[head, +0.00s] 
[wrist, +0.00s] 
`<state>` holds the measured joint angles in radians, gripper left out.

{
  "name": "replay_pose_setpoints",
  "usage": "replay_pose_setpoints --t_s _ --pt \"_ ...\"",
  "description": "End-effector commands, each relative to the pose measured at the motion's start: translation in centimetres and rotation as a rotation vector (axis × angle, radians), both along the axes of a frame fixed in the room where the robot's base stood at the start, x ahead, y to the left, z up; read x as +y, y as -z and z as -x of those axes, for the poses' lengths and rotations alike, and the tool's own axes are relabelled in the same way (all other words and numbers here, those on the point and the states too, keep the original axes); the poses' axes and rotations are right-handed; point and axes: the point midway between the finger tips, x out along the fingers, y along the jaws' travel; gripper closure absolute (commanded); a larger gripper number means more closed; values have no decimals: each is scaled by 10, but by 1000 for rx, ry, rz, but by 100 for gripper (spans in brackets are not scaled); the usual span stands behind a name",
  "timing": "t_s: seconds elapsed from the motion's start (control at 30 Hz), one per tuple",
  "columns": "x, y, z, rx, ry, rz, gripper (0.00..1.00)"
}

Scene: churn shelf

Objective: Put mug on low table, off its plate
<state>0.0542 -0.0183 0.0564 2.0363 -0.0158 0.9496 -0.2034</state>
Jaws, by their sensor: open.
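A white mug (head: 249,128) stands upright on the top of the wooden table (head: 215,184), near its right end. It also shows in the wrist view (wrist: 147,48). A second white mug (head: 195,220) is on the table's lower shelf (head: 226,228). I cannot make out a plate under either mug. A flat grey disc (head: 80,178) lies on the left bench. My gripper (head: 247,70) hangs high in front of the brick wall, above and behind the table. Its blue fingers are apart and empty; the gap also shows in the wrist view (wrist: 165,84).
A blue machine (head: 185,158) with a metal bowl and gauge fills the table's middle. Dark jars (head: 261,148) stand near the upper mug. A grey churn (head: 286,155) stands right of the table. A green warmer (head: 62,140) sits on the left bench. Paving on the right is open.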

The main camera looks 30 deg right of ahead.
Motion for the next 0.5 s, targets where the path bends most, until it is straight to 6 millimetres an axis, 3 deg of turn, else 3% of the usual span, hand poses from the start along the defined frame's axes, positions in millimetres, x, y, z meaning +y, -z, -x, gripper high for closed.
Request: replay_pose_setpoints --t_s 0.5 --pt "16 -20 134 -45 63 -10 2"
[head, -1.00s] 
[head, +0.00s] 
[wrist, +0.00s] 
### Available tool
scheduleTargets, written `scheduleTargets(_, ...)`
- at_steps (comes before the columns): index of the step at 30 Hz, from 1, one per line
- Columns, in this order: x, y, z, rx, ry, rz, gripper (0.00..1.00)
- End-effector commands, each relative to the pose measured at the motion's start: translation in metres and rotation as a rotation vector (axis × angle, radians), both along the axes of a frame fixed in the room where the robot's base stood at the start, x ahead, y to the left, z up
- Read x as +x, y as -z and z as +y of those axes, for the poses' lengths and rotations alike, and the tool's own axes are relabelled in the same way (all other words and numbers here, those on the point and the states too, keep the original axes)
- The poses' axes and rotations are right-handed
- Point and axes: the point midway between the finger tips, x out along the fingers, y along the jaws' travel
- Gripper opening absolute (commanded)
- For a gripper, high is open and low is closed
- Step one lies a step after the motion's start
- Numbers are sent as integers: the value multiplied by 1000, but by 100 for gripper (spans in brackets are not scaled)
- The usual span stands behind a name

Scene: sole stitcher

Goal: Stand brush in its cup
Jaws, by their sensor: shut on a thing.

┄┄┄┄┄┄┄┄┄┄

**WRITTEN TASK:** Restate all of the entries above precisely.

**SOLUTION:**
[head, +0.00s] 
[wrist, +0.00s] 
`<state>` holds the measured joint angles in radians, gripper left out.

{
  "name": "replay_pose_setpoints",
  "usage": "replay_pose_setpoints --t_s _ --pt \"_ ...\"",
  "description": "End-effector commands, each relative to the pose measured at the motion's start: translation in centimetres and rotation as a rotation vector (axis × angle, radians), both along the axes of a frame fixed in the room where the robot's base stood at the start, x ahead, y to the left, z up; read x as +y, y as -z and z as -x of those axes, for the poses' lengths and rotations alike, and the tool's own axes are relabelled in the same way (all other words and numbers here, those on the point and the states too, keep the original axes); the poses' axes and rotations are right-handed; point and axes: the point midway between the finger tips, x out along the fingers, y along the jaws' travel; gripper closure absolute (commanded); a larger gripper number means more closed; values have no decimals: each is scaled by 10, but by 1000 for rx, ry, rz, but by 100 for gripper (spans in brackets are not scaled); the usual span stands behind a name",
  "timing": "t_s: seconds elapsed from the motion's start (control at 30 Hz), one per tuple",
  "columns": "x, y, z, rx, ry, rz, gripper (0.00..1.00)"
}

Scene: churn shelf

Objective: Put mug on low table, off its plate
<state>0.0542 -0.0183 0.0564 2.0363 -0.0158 0.9496 -0.2034</state>
Jaws, by their sensor: open.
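A white mug (head: 249,128) stands upright on the top of the wooden table (head: 215,184), near its right end. It also shows in the wrist view (wrist: 147,48). A second white mug (head: 195,220) is on the table's lower shelf (head: 226,228). I cannot make out a plate under either mug. A flat grey disc (head: 80,178) lies on the left bench. My gripper (head: 247,70) hangs high in front of the brick wall, above and behind the table. Its blue fingers are apart and empty; the gap also shows in the wrist view (wrist: 165,84).
A blue machine (head: 185,158) with a metal bowl and gauge fills the table's middle. Dark jars (head: 261,148) stand near the upper mug. A grey churn (head: 286,155) stands right of the table. A green warmer (head: 62,140) sits on the left bench. Paving on the right is open.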

The main camera looks 30 deg right of ahead.
Motion for the next 0.5 s, targets where the path bends most, until it is straight to 6 millimetres an axis, 3 deg of turn, else 3% of the usual span, hand poses from the start along the defined frame's axes, positions in millimetres, x, y, z meaning +y, -z, -x, gripper high for closed.
Request: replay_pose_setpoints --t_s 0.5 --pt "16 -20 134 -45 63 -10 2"
[head, -1.00s] 
[head, +0.00s] 
[wrist, +0.00s] 
### Available tool
scheduleTargets, written `scheduleTargets(_, ...)`
- at_steps (comes before the columns): index of the step at 30 Hz, from 1, one per line
- Columns, in this order: x, y, z, rx, ry, rz, gripper (0.00..1.00)
- End-effector commands, each relative to the pose measured at the motion's start: translation in metres and rotation as a rotation vector (axis × angle, radians), both along the axes of a frame fixed in the room where the robot's base stood at the start, x ahead, y to the left, z up
- Read x as +x, y as -z and z as +y of those axes, for the poses' lengths and rotations alike, and the tool's own axes are relabelled in the same way (all other words and numbers here, those on the point and the states too, keep the original axes)
- The poses' axes and rotations are right-handed
- Point and axes: the point midway between the finger tips, x out along the fingers, y along the jaws' travel
- Gripper opening absolute (commanded)
- For a gripper, high is open and low is closed
- Step one lies a step after the motion's start
- Numbers are sent as integers: the value multiplied by 1000, but by 100 for gripper (spans in brackets are not scaled)
- The usual span stands behind a name

Scene: sole stitcher

Goal: Stand brush in its cup
Jaws, by their sensor: shut on a thing.

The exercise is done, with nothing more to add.